Q = ortho_group.rvs(dim=3)

WNx: gonna have to do SVD to find the singular values of $A$. Then make a matrix $B$ st. $A=QBQ^T$. Then check that A.σ == B.σ. C.Mellon U. page on SVD

From the Lesson 2 notebook, I think I'll start with $B$ and compute $A$ acc. to the eqn, then check σ's of both.
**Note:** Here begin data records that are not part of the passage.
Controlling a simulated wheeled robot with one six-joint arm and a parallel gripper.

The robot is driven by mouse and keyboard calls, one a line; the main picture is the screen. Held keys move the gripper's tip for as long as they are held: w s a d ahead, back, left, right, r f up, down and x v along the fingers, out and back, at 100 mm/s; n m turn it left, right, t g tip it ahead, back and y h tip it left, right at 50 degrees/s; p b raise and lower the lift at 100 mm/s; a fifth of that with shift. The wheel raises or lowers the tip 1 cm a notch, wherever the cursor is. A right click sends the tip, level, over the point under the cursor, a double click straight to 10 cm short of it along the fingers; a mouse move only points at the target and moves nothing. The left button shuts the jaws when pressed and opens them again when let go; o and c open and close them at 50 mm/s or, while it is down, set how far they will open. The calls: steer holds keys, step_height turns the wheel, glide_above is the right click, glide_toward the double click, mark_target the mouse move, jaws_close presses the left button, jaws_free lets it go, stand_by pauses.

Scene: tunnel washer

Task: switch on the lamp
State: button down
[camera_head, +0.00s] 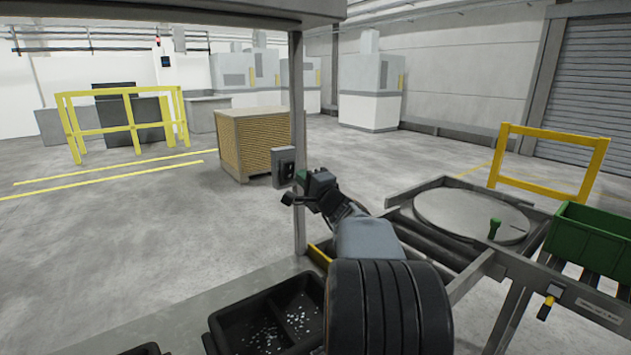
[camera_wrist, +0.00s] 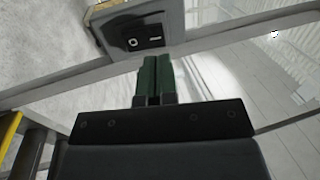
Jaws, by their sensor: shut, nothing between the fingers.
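A grey switch box (camera_head: 283,166) is fixed to an upright post left of my gripper in the head view. In the wrist view, the box (camera_wrist: 118,14) carries a black rocker switch (camera_wrist: 145,37) marked O on its left and I on its right. My gripper (camera_head: 302,178) is shut and empty, with its green fingers together. In the wrist view its fingertips (camera_wrist: 154,60) are just below the rocker, nearer the I side. I cannot tell whether they touch it. I cannot make out the lamp or which way the rocker is tilted.
The grey post (camera_head: 298,110) rises beside the box to a grey overhead panel (camera_head: 190,10). Black bins (camera_head: 215,340) lie below on the bench. A round turntable (camera_head: 470,212) and a green crate (camera_head: 592,232) stand right of my arm.

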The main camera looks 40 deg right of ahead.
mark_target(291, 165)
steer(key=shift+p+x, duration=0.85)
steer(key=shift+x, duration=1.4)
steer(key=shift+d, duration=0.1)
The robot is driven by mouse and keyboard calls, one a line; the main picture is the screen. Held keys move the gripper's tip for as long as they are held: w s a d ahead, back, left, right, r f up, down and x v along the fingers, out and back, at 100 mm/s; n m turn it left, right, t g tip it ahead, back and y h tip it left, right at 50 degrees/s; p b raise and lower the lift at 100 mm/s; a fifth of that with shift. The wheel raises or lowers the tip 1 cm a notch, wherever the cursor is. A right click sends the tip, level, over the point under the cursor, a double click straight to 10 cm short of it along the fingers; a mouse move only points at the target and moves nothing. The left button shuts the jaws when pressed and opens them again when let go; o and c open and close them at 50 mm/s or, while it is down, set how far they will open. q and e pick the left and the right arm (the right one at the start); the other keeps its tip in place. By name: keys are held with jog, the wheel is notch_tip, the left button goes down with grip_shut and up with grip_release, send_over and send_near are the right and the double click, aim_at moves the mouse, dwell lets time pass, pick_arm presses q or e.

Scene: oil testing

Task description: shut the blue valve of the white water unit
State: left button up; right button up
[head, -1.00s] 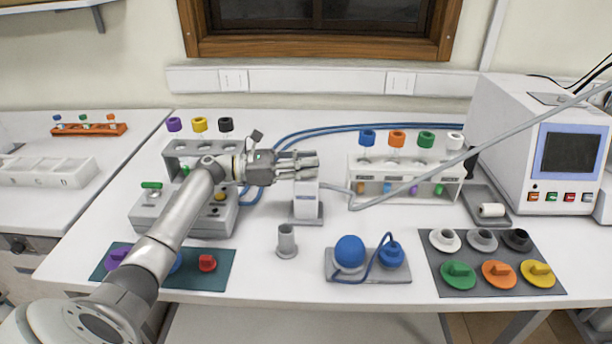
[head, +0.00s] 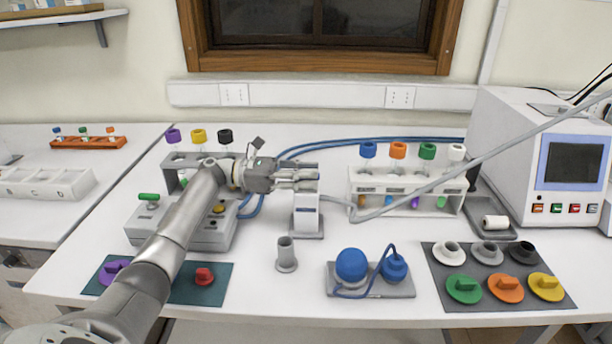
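A small upright white unit (head: 306,213) on a grey base stands mid-table in the head view. It looks like the water unit, with a grey hose at its right side. My left gripper (head: 306,180) is right at its top, fingers pointing right, and covers the unit's upper part. No blue valve shows on it; the gripper may hide it. Whether the fingers touch the unit, or are open or shut, I cannot tell. My right gripper is not in view.
A vial rack (head: 405,204) stands right of the unit, and a grey cup (head: 286,256) in front. A grey plate (head: 400,287) carries blue round parts. A grey control box (head: 212,236) sits left. The grey hose (head: 480,154) crosses the right side.

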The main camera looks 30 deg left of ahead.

Aha. So σ is s is S. The diagonal matrix of singular values. Everyone's using different names for the same thing. bastards.


In [126]:
# setting A & B
B = np.random.randint(-100,100,(3,3))
A = Q@B@Q.T

In [129]:
Ua, sa, Va = np.linalg.svd(A, full_matrices=False)
Ub, sb, Vb = np.linalg.svd(B, full_matrices=False)

In [130]:
# sa & sb are the singular values of A and B
np.isclose(sa, sb)


Out[130]:
array([ True,  True,  True])

In [131]:
sa, sb


Out[131]:
(array([152.37085729,  79.12862975,  40.85072584]),
 array([152.37085729,  79.12862975,  40.85072584]))

Woohoo!

7.


7. What is the stochastic part of stochastic gradient descent?

WNx:

Stochastic refers to computing the gradient on random mini-batches of the input data.